A growing number of private-equity players are coming into the RIA industry, a development that could increase competitive pressures within the business.

PE-owned firms will begin to engage in more aggressive marketing activities for investors, leading to more competition among RIA firms, said Dan Seivert, chief executive of Echelon Partners, a mergers and acquisitions consultant in Manhattan Beach, Calif.

“This happens in every industry when PE gets involved,” Seivert said Monday in an interview at an Echelon event in Newport Beach, Calif. “It changes the culture” of an industry, turning firms into more robust competitors, he said.

“Private equity needs 20 percent to 30 percent returns annually,” merger consultant Jim Tennies, president of InCap Group in Baltimore, said in an interview.  “If you’re in a mature industry, that’s an awful steep price to pay. … It’s tough to get the growth [PE firms] want from wealth management and asset management firms.”

It may only be a matter of time before the industry experiences more of that competitive pressure. PE-backed firms are having a significant impact on the market, Seivert said. About 40 percent of the RIA deals done in 2015 and 2016 involved PE-backed portfolio companies, according to Echelon Partners research.

Activity by private equity firms has picked up steadily since the financial crisis, Tennies agreed. “We get at least a call a month from private equity firms. … We’re working on a couple projects right now that have a private-equity component,” he said.

Seivert counts 60 PE firms that have financed purchases of advisory firms, including the roll-up operators. “There are five new ones every year,” he said.

PE firms are attracted to the growth prospects of RIA firms, and the steady cash flow, observers said.

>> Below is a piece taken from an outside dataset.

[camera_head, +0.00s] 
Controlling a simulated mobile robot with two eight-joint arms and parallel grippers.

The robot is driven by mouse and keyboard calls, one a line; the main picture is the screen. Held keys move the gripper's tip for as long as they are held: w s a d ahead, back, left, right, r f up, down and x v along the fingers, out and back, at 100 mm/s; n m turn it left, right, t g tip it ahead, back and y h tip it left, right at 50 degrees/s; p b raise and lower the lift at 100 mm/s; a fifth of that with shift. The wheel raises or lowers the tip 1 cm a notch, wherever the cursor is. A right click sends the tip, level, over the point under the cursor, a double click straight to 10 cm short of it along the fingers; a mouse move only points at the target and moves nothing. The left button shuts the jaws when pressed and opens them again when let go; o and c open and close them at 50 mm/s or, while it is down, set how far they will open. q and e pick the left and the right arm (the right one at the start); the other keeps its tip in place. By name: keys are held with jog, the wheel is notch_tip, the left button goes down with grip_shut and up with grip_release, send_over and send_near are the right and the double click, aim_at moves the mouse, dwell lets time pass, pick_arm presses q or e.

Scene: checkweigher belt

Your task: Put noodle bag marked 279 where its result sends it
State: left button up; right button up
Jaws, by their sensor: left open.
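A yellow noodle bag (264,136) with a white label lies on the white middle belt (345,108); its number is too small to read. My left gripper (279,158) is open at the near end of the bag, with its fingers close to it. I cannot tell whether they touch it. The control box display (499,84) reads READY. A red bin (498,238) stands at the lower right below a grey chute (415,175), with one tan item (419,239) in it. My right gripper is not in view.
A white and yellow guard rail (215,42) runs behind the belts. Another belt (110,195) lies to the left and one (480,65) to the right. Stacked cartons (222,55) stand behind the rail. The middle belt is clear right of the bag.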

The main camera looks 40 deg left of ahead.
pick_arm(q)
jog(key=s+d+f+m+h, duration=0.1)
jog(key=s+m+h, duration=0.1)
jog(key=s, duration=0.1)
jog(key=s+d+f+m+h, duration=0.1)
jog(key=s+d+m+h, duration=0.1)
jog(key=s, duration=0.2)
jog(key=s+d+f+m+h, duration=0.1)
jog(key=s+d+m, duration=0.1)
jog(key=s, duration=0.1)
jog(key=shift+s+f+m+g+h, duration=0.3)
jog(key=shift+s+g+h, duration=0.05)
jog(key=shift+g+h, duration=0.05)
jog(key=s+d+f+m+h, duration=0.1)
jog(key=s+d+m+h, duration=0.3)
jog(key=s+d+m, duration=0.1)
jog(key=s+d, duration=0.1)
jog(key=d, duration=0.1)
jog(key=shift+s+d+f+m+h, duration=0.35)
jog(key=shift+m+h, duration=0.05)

Most attractive for these buyers are advisory shops with $3 million a year or more in EBITDA, and usually around $1 billion or more in assets.

“That size the PE guys really like,” Seivert said. The billion-dollar firms are seen as having the size and management depth to survive an adverse event.

While the demand for RIA firms is strong and valuations attractive, advisors need to be cautious in approaching a deal.

Buyers of RIA firms tend to be more sophisticated and practiced than sellers, Seivert said, so sellers end up “leaving tons of money on the table” when they negotiate a deal.

Owners of wealth management firms “don’t understand how value is created when firms come together” and so tend not to get as much as they should, he said.